## EXERCISE TASK
Everything from the opening line of the records below through the line with "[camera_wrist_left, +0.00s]" must be duplicated exactly, pictures left out.

## DATA FOR PROCESSING
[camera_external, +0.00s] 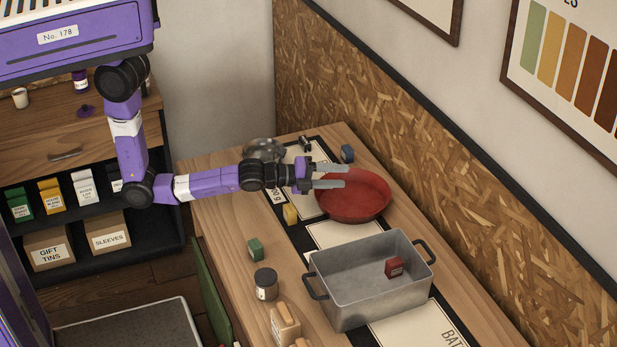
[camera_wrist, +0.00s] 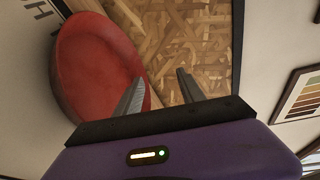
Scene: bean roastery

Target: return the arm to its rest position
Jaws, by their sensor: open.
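My gripper (camera_external: 330,176) is at the end of my purple arm, stretched out to the right over the wooden table (camera_external: 222,215). Its two grey fingers are apart with nothing between them. They reach over the left rim of a red bowl (camera_external: 365,197). In the wrist view my gripper (camera_wrist: 160,92) also shows open, with the red bowl (camera_wrist: 85,70) to the left of the fingers. I cannot tell the exact height of the fingers above the bowl.
A grey metal pot (camera_external: 350,300) with a dark red box (camera_external: 394,267) inside stands nearer on the table. A yellow block (camera_external: 290,214), a green block (camera_external: 255,250), a jar (camera_external: 265,284) and a blue block (camera_external: 347,153) stand around. A chipboard wall (camera_external: 440,160) borders the table.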

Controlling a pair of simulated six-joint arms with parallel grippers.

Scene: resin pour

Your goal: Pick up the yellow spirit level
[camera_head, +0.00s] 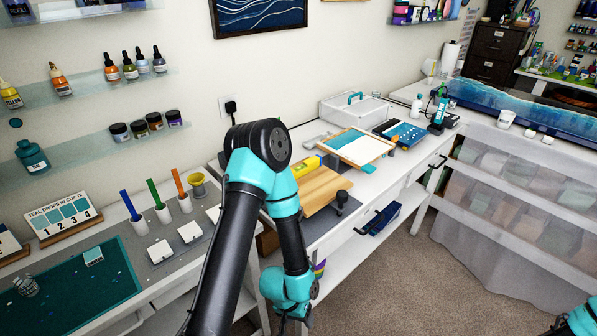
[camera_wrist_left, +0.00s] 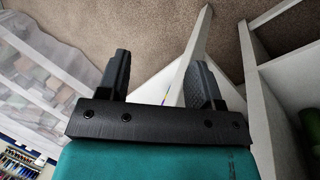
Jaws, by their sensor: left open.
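The yellow spirit level (camera_head: 305,167) lies on the workbench in the head view, beside a wooden board and partly hidden behind my left arm. My left gripper (camera_head: 292,321) hangs low at the bottom of the head view, in front of the bench and well below the level. In the left wrist view my left gripper (camera_wrist_left: 160,82) has its two dark fingers wide apart with nothing between them. The level does not show in that view.
The wooden board (camera_head: 323,188) lies close to the level, with a dark clamp-like item (camera_head: 341,198) at its edge. A framed panel (camera_head: 357,147) and a clear case (camera_head: 352,108) stand farther back. An open drawer (camera_head: 378,218) juts from the bench front.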

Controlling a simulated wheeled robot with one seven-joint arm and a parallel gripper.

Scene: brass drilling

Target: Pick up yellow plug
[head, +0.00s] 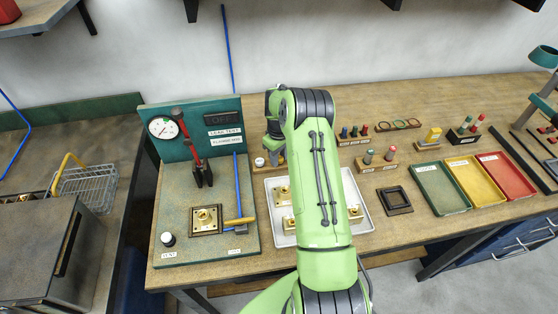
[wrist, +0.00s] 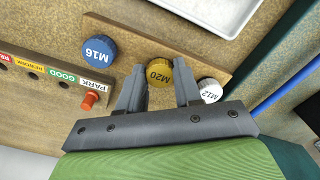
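In the wrist view, the yellow plug (wrist: 159,73), a round cap marked M20, sits on a wooden rack (wrist: 140,30). My gripper (wrist: 158,78) is open, with one finger on each side of the yellow plug. The left finger is close to the plug and the right finger shows a small gap; I cannot tell whether either touches. A blue plug (wrist: 99,48) marked M16 is to the left, and a white plug (wrist: 209,90) marked M12 is just right of the right finger. In the head view, my arm hides the yellow plug and most of the gripper.
An orange peg (wrist: 90,101) stands by the PARK label, left of the gripper. A white tray (head: 365,222) with brass blocks lies under my arm. A green leak-test panel (head: 180,150) stands to the left. Green, yellow and red trays (head: 505,172) are at right.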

## THE COMPLETED TASK
[camera_external, +0.00s] 
[camera_wrist, +0.00s] 
Scene: bean roastery

Target: return the arm to its rest position
Jaws, by their sensor: open.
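My gripper (camera_external: 330,176) is at the end of my purple arm, stretched out to the right over the wooden table (camera_external: 222,215). Its two grey fingers are apart with nothing between them. They reach over the left rim of a red bowl (camera_external: 365,197). In the wrist view my gripper (camera_wrist: 160,92) also shows open, with the red bowl (camera_wrist: 85,70) to the left of the fingers. I cannot tell the exact height of the fingers above the bowl.
A grey metal pot (camera_external: 350,300) with a dark red box (camera_external: 394,267) inside stands nearer on the table. A yellow block (camera_external: 290,214), a green block (camera_external: 255,250), a jar (camera_external: 265,284) and a blue block (camera_external: 347,153) stand around. A chipboard wall (camera_external: 440,160) borders the table.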

Controlling a pair of simulated six-joint arms with parallel grippers.

Scene: resin pour

Your goal: Pick up the yellow spirit level
[camera_head, +0.00s] 
[camera_wrist_left, +0.00s] 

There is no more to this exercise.